Sadly- I've forsaken this. I'm afraid the temptation of my duvet overcame my cat like love of milk in my breakfast- and now its fallen to the bottom of the priority list. This all came together when, after several attempts at trying to wake me- with light, hairdryers and strawberry laces (or so I'm told) my roommate proclaimed my likeness to a brick and gave up. Blearily, half an hour later I rolled out of my bed's embrace, and realised I had five minutes to get ready. Not good. What was worse was realising that it was Thursday, not Wednesday. No- this did not happen straightaway- in fact, it took a double lesson of french grammar stabbing superlatives into my sleep muddled mind for me to catch the glare my teacher was giving me. Because I missed my mandarin lesson. Because I thought it was Wednesday. Ever been glared at by a french professor? Because honestly- that particular breed of educator has honed it to an art. Still- it made me wonder, had I been having my regular installment of some cardboard wrapped wonder, I would have paid attention to the day of the week.

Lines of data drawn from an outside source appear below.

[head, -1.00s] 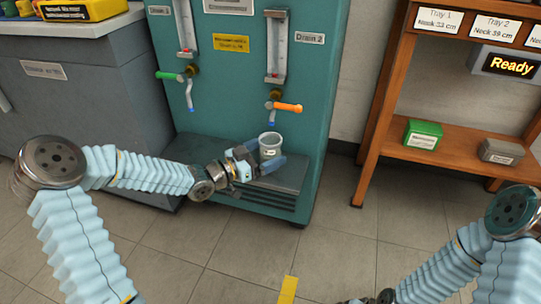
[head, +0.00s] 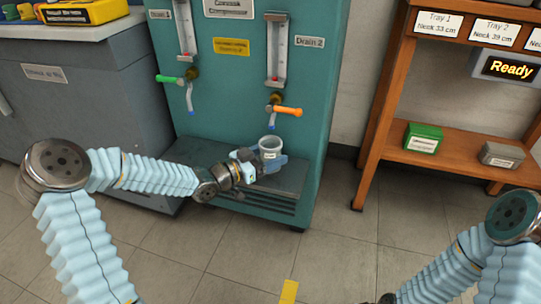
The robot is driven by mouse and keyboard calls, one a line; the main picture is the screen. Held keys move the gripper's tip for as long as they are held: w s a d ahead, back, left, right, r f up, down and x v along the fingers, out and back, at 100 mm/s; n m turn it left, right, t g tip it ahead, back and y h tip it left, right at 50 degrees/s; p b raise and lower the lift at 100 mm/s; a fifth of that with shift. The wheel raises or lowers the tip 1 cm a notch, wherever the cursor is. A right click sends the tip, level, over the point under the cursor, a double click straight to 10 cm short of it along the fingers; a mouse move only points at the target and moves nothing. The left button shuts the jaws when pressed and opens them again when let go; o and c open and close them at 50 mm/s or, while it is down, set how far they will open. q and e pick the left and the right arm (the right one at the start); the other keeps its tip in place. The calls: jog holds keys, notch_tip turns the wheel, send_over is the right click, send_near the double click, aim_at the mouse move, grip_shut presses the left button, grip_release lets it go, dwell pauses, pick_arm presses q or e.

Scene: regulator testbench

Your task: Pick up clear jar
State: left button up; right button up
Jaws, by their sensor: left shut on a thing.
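The clear jar (head: 270,146) is upright, with a small pale label on its side. It is in front of the teal cabinet, below the orange-handled drain valve (head: 285,110). My left gripper (head: 262,162) is shut on the jar from the left, with its fingers around the jar's lower part. I cannot tell for sure whether the jar's base touches the shelf below it. My right arm shows at the lower right, but its gripper is out of view.
The teal cabinet (head: 250,90) has a dark grated shelf (head: 205,150) at its foot. A green-handled valve (head: 168,79) is at the left. A wooden rack (head: 378,125) on the right carries a green box (head: 423,137) and a grey box (head: 501,154). The floor in front is clear.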

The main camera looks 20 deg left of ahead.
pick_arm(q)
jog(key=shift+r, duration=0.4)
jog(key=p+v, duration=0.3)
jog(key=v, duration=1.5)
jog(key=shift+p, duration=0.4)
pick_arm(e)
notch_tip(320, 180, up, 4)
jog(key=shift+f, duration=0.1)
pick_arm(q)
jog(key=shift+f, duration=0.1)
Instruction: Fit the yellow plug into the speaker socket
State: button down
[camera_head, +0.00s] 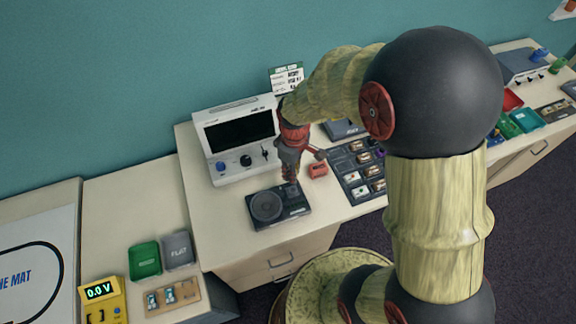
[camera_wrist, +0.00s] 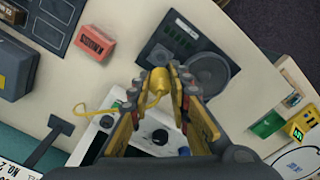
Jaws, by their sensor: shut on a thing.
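The speaker unit (camera_head: 294,209) is a dark board with a round speaker cone on the white table; it also shows in the wrist view (camera_wrist: 185,28). My gripper (camera_wrist: 158,86) is shut on the yellow plug (camera_wrist: 158,76), which trails a thin yellow cord. In the head view my gripper (camera_head: 290,174) points down just above the back edge of the speaker unit. In the wrist view the plug overlaps the board beside the cone. I cannot make out the socket, nor whether the plug touches the board.
A red block (camera_head: 318,170) stands right of my gripper. A white instrument (camera_head: 237,140) with a dark screen and knobs stands behind. A dark tray of small parts (camera_head: 345,163) lies to the right. The table front beside the speaker unit is clear.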

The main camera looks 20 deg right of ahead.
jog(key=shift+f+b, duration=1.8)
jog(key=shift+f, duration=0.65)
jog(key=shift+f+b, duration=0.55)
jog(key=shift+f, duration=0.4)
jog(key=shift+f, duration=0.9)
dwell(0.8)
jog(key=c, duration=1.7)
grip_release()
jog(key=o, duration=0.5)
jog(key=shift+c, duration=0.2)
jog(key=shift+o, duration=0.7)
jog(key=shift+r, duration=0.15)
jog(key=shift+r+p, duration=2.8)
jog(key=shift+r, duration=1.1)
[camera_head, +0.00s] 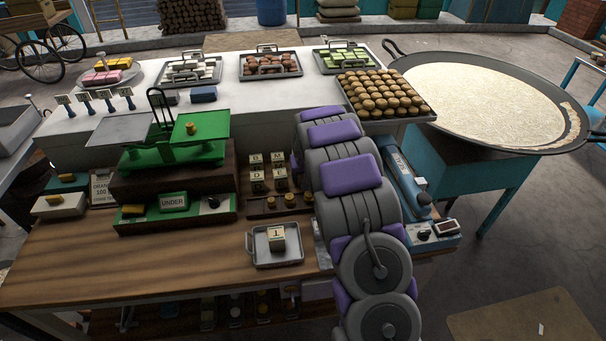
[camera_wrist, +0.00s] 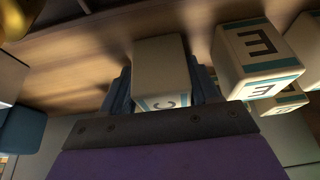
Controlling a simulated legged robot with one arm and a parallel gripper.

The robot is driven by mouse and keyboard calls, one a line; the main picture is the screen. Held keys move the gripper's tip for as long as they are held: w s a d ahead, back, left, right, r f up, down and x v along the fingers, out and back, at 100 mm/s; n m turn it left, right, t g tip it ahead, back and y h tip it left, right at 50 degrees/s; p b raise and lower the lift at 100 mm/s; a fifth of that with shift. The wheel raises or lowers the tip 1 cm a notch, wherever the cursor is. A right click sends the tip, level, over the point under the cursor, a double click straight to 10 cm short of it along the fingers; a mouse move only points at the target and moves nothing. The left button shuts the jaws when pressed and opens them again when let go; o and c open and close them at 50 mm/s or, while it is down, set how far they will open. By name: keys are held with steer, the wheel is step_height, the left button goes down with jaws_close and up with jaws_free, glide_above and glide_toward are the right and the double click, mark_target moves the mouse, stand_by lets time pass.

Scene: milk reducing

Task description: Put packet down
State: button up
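A cream packet with a blue-green band and the letter C (camera_wrist: 162,65) sits between the two fingers of my gripper (camera_wrist: 161,88) in the wrist view. The fingers lie close against its sides, and the gripper looks shut on it. Beside it on the right stands a packet marked E (camera_wrist: 258,58). In the head view my purple and grey arm hides my gripper and the held packet. Several lettered packets (camera_head: 256,176) stand on the rack left of my arm. One packet marked T (camera_head: 277,238) stands on a small metal tray (camera_head: 262,262) on the wooden counter.
A green balance scale (camera_head: 170,155) stands left, with a brass weight on its right pan. Brass weights (camera_head: 290,201) line the rack near my arm. A blue sealing device (camera_head: 405,185) is right of my arm. The wooden counter (camera_head: 130,265) is clear at front left.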

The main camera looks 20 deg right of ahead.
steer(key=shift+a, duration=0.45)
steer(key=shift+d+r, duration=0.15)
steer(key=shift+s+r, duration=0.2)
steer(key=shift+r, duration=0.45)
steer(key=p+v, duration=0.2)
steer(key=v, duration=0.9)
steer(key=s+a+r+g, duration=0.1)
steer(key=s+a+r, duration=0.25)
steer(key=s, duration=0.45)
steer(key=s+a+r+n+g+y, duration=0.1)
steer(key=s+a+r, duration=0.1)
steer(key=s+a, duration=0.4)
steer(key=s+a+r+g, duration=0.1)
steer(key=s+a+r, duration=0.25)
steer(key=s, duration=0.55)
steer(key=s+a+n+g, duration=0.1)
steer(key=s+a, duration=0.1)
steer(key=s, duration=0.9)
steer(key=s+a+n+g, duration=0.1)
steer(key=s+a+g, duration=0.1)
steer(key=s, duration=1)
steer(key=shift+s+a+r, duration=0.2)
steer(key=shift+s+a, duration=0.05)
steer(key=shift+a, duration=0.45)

That way I would've known when I would be able to get some more. Maybe- this whole missing breakfast thing was even worse than I'd first imagined.

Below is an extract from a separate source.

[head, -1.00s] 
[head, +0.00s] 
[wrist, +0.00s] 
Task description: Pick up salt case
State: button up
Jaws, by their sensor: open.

Then I remembered that I rarely knew the day of the week, and promptly forgot. Even if I'd had any further doubts, in the chapel that morning our chaplain proudly announced we had a new angel in school, and everything was alright again. Cue doubletake. I mean- everything was a bit new- but angels? Was that going to be part of the establishment confessed oddity of routine? Within seconds my gaze was drawn, with the dozens around me- as if by a collective magnet, to the back of the chapel where the chaplain was pointing proudly. I felt my heart sink. A somewhat 'abstract' angel- which was less conceptual or philosophical than a traditional angel shape made in white painted squares of balsa wood, hung at a precarious angle from the whitewashed wall. Well- so much for heavenly host- it was more discount at B&Q. I mean, I know Angels/Christianity should be to do with humility, building up wealth in heaven rather than on earth- but this looked like something taken from a scrapyard, lacking even that rough redeeming charm.
As the week went on- my disappointment began to change into something else, and it all started with time wasting.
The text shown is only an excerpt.